Ma prima di lei tocca a Giovanni Truppi, che sale in canotta su un palco ancora assolato per un'esibizione che lo vede seduto al piano. "Domenica" è il suo biglietto da visita, poi le parole iniziano a rincorrersi con la divertente "Nessuno", l'autoreferenziale "Stai Andando Bene Giovanni" e "Lettera a Papa Francesco I", concepita a quattro mani con lo scrittore Antonio Moresco. Il cantautore napoletano ce la mette tutta, ma è innegabile che questi stessi brani sarebbero stati più incisivi se proposti full band, o anche semplicemente in una dimensione elettrica.
Le canzoni ci sono, dirette, ironiche e atipiche, la personalità non manca di certo a Truppi, ma riproporre nel contesto del TOdays un repertorio "Solopiano", come suggerisce il titolo della sua ultima avventura discografica, rappresenta un'occasione mancata per lasciare il segno o quanto meno per incuriosire maggiormente un pubblico eterogeneo e decisamente esterofilo.
La star della serata si presenta in perfetto orario sul palco di Spazio211, accompagnata da un super-gruppo di nove elementi che da solo basterebbe a garantire a priori un'esibizione fuori dall'ordinario: Mick Harvey e James Johnston, "rubati" a Nick Cave, il compagno di vecchia data John Parish e un paio di presenze italiane, Alessandro Stefana ed Enrico Gabrielli. Polly Jean Harvey al centro, gambe secche, piume nere sulle spalle, sax in mano; elegante e maestosa nei suoi 162 cm di altezza, regina di un tramonto destinato a restare a lungo impresso nella memoria dei presenti.
"Chain Of Keys" e la sua andatura marziale è il perfetto inizio per immergersi nei suoni dell'ultimo “The Hope Six Demolition Project”, la successiva "The Ministry Of Defense" è la conferma delle capacità vocali di un'artista che non dimostra la propria età. Il recente percorso artistico - “Let England Shake”, oltre all'ultimo già citato lavoro in studio - evidenzia una maturità che giustifica oggi più che mai l'appellativo di “poetessa”, senza con questo voler scomodare paragoni con Patti Smith, troppo spesso accostata alla Harvey da certo "giornalismo pigro". A sorprendere è la perfezione di un live che supera per intensità i lavori in studio e la capacità di arrivare a un pubblico che non può cogliere con facilità la profondità di quei diari di viaggio tra impegno politico e sociale. Certo, molti fan della prima avranno aggrottato le ciglia di fronte al pop leggero e colorato di “The Community Of Hope" o al sample dissonante del reggimento delle Irish Guards contenuto in "The Glorious Land", ma basta una "Shame" per ritornare all'urgenza a tinte scure di una dozzina d’anni fa.
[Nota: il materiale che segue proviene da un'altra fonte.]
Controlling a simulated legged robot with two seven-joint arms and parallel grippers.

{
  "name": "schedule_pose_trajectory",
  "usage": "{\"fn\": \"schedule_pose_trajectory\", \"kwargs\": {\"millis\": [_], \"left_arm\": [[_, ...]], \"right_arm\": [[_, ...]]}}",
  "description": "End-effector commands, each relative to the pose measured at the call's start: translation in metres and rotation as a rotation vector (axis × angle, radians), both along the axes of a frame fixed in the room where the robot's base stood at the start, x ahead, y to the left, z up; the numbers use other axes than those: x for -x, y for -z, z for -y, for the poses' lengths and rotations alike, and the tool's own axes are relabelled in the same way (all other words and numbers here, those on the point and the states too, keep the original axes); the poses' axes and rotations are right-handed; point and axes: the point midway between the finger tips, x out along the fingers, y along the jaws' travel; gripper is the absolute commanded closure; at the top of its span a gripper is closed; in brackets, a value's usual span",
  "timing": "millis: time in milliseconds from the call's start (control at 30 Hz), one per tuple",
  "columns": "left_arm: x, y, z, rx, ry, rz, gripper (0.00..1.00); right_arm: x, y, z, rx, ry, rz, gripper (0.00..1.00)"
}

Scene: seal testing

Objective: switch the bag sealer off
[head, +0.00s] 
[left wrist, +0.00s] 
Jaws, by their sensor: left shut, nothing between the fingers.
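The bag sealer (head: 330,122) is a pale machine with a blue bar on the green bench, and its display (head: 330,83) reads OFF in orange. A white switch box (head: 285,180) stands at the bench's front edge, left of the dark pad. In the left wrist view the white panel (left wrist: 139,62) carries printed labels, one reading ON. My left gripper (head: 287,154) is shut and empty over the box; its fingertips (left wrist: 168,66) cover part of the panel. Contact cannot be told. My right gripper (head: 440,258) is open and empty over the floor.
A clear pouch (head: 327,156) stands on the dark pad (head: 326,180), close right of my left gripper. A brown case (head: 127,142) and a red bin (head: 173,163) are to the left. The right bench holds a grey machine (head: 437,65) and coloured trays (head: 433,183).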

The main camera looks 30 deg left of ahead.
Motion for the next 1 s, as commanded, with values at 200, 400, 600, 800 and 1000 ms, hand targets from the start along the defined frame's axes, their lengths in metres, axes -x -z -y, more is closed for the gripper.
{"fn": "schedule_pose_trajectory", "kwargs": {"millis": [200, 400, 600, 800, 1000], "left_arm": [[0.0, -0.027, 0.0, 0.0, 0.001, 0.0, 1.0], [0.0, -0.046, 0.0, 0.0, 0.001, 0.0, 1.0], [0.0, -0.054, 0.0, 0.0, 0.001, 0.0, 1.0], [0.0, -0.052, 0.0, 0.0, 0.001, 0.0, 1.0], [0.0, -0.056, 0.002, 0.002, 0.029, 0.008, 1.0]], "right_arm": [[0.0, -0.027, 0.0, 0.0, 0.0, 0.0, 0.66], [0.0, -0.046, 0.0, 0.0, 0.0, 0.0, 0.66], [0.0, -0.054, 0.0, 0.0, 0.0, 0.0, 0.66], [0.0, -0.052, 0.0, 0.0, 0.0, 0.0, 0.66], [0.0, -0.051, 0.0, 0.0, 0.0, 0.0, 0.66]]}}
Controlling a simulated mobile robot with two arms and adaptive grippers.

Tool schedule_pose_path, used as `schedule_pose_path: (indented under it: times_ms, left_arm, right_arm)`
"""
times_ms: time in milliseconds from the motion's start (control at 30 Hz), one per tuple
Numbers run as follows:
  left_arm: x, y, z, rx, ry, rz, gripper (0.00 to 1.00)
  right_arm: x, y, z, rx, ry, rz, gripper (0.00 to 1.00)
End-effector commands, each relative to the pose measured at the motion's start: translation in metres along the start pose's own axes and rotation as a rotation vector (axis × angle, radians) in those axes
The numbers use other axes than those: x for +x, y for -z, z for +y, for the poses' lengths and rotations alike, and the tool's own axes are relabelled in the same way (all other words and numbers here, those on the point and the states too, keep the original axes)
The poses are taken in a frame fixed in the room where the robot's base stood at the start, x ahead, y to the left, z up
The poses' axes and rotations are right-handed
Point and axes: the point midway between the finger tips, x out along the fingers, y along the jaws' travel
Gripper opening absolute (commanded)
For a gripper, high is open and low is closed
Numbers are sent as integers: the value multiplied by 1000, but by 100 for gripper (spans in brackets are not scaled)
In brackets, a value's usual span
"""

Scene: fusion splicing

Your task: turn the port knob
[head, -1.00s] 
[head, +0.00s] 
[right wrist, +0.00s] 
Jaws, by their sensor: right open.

Si procede con una doppietta rimaneggiata da “White Chalk”, la fragile "Dear Darkness" e la stessa title track, vetta emotiva di 70 minuti che scorrono velocemente, tra i fiati di "The Wheel" e l'attesissima "Down By The Water". La chiusura è corale, con quel “God's gonna trouble the water” da "River Anacostia". Impossibile trovare falle in uno show ricco di fiati e percussioni, sempre dosati con perfetto equilibrio, e a una voce che cattura e conquista una platea ben conscia di aver assistito a un'esibizione quasi teatrale: il saluto finale, appunto, è l'inchino di dieci splendidi musicisti che con elegante compostezza lasciano lo stage sotto lo scroscio di meritatissimi applausi.
In questa prima serata resta solo il tanto chiacchierato Mac DeMarco, e suonare dopo la Harvey è compito non certo facile, con il pubblico, già completamente appagato, che si divide tra detrattori che svuotano anticipatamente il prato e curiosi che si fanno strada verso le transenne. Gli abiti neri di PJ e soci vengono sostituiti dalle t-shirt bianche della slacker band. Le canzoni sono quelle giuste, affrontate con una perpetua sigaretta in bocca; i suoni convincono solo in parte: tonnellate di chorus e Korg retrò non sono sufficienti a scaldare gli animi.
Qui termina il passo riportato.